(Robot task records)
<<<<
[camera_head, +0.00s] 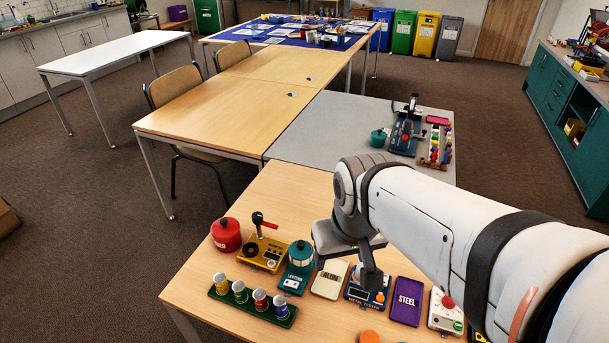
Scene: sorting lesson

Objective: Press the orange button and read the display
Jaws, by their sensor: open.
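A dark blue device labelled METAL TESTER (352,299) sits on the near wooden table. Its small dark display (358,292) is on its left part, too small to read. An orange button (380,297) shows on its right part. My gripper (346,268) is open and empty, pointing down above the back of the tester. One dark finger hangs in front of the tester's back part and hides some of it. I cannot tell how high the fingertips are above the device.
A cream ALUM tray (330,280) and a purple STEEL tray (407,301) flank the tester closely. A white box with buttons (446,312) stands right.

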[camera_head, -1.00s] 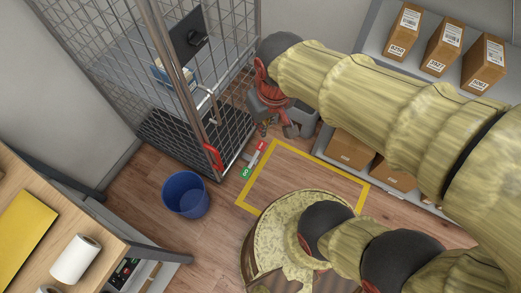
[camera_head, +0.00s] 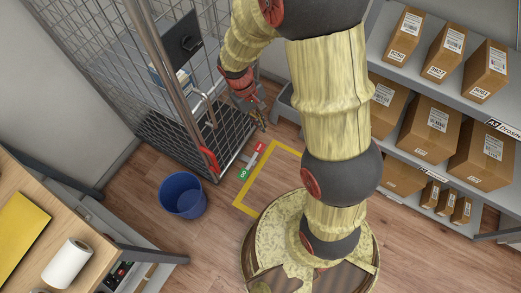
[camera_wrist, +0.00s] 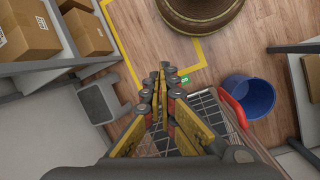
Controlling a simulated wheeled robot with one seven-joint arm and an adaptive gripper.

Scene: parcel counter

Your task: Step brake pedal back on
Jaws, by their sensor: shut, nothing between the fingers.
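The brake pedal (camera_head: 252,160) is a narrow bar low by the front corner of the wire roll cage (camera_head: 222,172). It has a red end nearer the gripper and a green end marked GO. My gripper (camera_head: 262,128) is shut and empty, pointing down just beyond the red end in the head view. I cannot tell whether it touches the pedal. In the wrist view my shut fingertips (camera_wrist: 163,68) show beside the pedal's green end (camera_wrist: 184,79); the fingers hide the red end.
A red handle (camera_head: 209,160) is on the cage's edge. A blue bin (camera_head: 183,196) stands to the left. A grey step stool (camera_wrist: 97,102) is on the other side of my gripper. Shelves with parcels (camera_head: 436,128) stand at right. Yellow tape (camera_head: 250,209) marks clear floor.
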>>>>
What is expected: From the line containing "Controlling a simulated" down to the last line, reproduce the records exactly. Include both ends.

Exercise answer:
Controlling a simulated wheeled robot with one seven-joint arm and an adaptive gripper.

Scene: parcel counter

Your task: Step brake pedal back on
Jaws, by their sensor: shut, nothing between the fingers.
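The brake pedal (camera_head: 252,160) is a narrow bar low by the front corner of the wire roll cage (camera_head: 222,172). It has a red end nearer the gripper and a green end marked GO. My gripper (camera_head: 262,128) is shut and empty, pointing down just beyond the red end in the head view. I cannot tell whether it touches the pedal. In the wrist view my shut fingertips (camera_wrist: 163,68) show beside the pedal's green end (camera_wrist: 184,79); the fingers hide the red end.
A red handle (camera_head: 209,160) is on the cage's edge. A blue bin (camera_head: 183,196) stands to the left. A grey step stool (camera_wrist: 97,102) is on the other side of my gripper. Shelves with parcels (camera_head: 436,128) stand at right. Yellow tape (camera_head: 250,209) marks clear floor.

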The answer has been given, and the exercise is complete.